Every year people write about all the books they’ve read, and I was always left wondering how I would fit in on the spectrum of volumes read per year. So in 2016 I kept a list, and I managed to get 26 books read this year! That number has made me especially skeptical of those who read over 100 books a year. Unless their job is to read and review books, of course. But for anyone with a full-time job to read over 100 books a year, I have to wonder.
2016 Reading Highlights
- I discovered a new series this year: A Victorian Bookshop Mystery series by Kate Parker. They are obviously fluffy reads, but I love that they are set in Victorian England; the protagonist is the proprietor of a bookstore; there’s a cat, murder, intrigue and romance. What’s not to love?! A wonderfully entertaining escape from reality.
- The Madwoman Upstairs by Catherine Lowell. I enjoyed this novel about a descendant of the Brontë family, and I was especially impressed by the author’s insightful comments about the Brontë girls and how events in the lives of the other sisters seem to have ended up in Charlotte’s best-selling work, Jane Eyre.
- As some of my posts this year indicated, I re-read some books that I haven’t looked at in years. Re-reading books is always enjoyable, because it’s like visiting with old friends. I read The Woman in White by Wilkie Collins, which is one of my all-time favourites, and I think I will try to tackle The Moonstone this year, which I haven’t cracked open in close to 20 years.
- I renewed my acquaintance with Agatha Christie. I read lots of her books in high school, but hadn’t picked one up in years! So after following @agathachristie on Twitter and reading about The Bibulous Bibliobiuli‘s challenge to read all of Christie’s works last year, I thought I would re-visit those classics, and have thoroughly enjoyed them. I try to pay equal attention to M. Poirot and Miss Marple.
Who knows what this new year will hold? If I could make a wish, it would be for the space to build some shelves that can hold all the books in my home.
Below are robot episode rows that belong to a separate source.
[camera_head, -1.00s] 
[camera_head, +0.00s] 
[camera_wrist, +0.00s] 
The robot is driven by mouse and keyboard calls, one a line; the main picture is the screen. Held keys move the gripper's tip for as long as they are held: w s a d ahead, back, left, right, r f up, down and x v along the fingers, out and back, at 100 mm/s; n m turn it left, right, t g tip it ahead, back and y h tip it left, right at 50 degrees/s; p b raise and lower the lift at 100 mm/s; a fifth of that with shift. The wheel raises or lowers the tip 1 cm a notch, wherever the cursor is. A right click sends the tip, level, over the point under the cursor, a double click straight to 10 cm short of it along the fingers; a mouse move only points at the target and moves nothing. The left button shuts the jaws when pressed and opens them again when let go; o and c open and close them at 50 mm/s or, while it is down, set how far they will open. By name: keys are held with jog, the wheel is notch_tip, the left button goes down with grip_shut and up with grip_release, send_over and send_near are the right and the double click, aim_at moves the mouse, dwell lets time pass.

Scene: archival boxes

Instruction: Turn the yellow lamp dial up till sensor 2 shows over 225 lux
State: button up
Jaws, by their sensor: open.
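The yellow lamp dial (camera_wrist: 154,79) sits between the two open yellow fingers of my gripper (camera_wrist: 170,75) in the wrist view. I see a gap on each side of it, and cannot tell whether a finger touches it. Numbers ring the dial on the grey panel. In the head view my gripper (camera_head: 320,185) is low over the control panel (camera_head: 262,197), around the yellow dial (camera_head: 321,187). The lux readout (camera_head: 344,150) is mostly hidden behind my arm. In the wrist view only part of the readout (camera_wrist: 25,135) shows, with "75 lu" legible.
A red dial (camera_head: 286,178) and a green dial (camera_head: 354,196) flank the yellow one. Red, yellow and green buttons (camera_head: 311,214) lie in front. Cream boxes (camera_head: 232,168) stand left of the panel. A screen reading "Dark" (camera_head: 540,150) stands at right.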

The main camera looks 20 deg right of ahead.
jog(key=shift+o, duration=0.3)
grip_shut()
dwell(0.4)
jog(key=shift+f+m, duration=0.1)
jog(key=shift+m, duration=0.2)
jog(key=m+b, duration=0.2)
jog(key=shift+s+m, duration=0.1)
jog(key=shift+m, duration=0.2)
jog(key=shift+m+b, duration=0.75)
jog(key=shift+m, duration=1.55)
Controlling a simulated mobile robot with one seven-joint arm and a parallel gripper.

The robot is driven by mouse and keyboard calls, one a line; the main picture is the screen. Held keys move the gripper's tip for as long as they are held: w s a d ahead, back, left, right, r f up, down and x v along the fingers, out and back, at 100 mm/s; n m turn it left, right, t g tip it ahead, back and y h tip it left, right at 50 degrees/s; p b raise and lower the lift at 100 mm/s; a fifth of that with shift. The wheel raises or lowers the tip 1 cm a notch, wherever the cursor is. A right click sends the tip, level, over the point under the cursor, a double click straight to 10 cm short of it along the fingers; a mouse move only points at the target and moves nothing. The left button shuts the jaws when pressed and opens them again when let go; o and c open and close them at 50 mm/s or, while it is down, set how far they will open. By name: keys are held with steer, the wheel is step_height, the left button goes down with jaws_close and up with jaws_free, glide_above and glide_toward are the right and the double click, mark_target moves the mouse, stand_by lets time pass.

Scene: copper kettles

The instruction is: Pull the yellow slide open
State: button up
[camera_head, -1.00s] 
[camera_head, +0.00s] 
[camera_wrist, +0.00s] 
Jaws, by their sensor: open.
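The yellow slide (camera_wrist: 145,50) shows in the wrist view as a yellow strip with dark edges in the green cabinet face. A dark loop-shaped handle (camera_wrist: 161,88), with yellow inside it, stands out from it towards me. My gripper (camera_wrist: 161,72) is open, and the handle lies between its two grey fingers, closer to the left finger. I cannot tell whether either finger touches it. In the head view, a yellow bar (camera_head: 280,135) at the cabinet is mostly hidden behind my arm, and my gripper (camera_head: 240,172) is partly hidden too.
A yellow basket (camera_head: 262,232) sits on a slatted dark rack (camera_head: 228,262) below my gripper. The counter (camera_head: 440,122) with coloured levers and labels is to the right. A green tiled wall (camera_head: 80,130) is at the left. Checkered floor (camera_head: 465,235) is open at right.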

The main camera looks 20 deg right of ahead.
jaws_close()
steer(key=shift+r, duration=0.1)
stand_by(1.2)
Aside from that, I can’t wait to read more M. L. Longworth books, find out what happens in the newest Birder Murder installation (being released in May), and meet more new books, as well as re-visit some old familiar ones. Oh, and let’s not forget the next illustrated Harry Potter book, due out in October!
On that note, I wish everyone a happy and healthy new year! All the very best in 2017 – may your tea always be hot and your bookshelves always full. 🙂
As winter approaches, time spent indoors with a good book and a cup of something hot becomes more and more appealing. Something to aim for at the end of the day, even. But maybe you don’t know what to read. Perhaps you’ve read all the books from your Amazon wish list and those hours on the couch under a blanket are making you anxious because you don’t have any books waiting (unlikely for a book lover, I know).
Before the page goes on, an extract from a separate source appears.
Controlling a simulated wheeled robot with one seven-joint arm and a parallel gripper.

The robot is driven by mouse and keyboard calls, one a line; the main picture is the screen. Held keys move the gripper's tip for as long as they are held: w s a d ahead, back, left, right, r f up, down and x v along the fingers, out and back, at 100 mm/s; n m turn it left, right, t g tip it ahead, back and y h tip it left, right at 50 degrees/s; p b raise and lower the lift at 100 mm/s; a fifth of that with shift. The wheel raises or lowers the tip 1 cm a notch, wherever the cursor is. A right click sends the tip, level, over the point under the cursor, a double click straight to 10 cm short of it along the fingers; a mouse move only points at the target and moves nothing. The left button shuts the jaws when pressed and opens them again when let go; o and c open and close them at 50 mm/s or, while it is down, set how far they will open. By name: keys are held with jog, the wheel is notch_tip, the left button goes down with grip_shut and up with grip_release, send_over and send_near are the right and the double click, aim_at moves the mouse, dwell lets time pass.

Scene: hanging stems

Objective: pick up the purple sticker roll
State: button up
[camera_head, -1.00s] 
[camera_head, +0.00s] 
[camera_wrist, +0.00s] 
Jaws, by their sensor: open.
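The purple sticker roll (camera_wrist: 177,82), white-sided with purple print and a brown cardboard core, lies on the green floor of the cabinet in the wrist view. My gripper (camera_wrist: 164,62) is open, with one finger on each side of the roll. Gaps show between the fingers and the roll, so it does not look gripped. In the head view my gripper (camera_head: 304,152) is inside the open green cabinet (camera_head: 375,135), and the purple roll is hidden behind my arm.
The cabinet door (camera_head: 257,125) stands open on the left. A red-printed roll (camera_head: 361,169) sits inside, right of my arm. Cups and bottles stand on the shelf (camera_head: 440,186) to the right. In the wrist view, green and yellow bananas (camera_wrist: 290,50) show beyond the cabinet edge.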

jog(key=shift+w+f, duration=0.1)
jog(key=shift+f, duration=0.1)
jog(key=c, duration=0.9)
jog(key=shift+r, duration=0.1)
Well, be anxious no more! I have just the thing for a chilly winter’s eve: great detective novels from the early 20th century. Do you enjoy Agatha Christie? Then you will surely like the works by these award-winning mystery writers.
John Dickson Carr – Master of the “locked room mystery” where the detective solves an impossible-seeming crime, his books are easy and delightful to read. Dr. Fell is the main detective in the books he wrote under this name, although there are a few other titles with a different detective figure. Carr is perhaps best known for The Hollow Man, published in 1935 (US title- The Three Coffins). Carter Dickson was a pseudonym, and books under this name have Sir Henry Merrivale as the detective. Carr was prolific, and his work The Crooked Hinge (1938) is often cited as a classic of great detective fiction.
Ngaio Marsh – More murder, mystery and detection from the 1930s make these books a fun way to spend an evening. Marsh’s first novel was published in 1934, and Death in a White Tie (1938) is one of my favorites. She wrote eight books in the 1930s, but went on writing until the early 1980s. The main detective figure in Marsh’s mysteries is British CID detective Roderick Alleyn.
Dorothy L. Sayers – As with the others listed in this post, books by Dorothy Sayers are pure entertainment, with interesting historical aspects for the history-lover as well. Whose Body? was one of her most popular, released in 1923, although the bulk of her mysteries were written in the ’30s. (Five Red Herrings- 1931, Have His Carcase- 1932, The Nine Tailors- 1934 and several others). Lord Peter Wimsey is her main detective figure; she and Ngaio Marsh were both “Queens of Crime” along with Agatha Christie.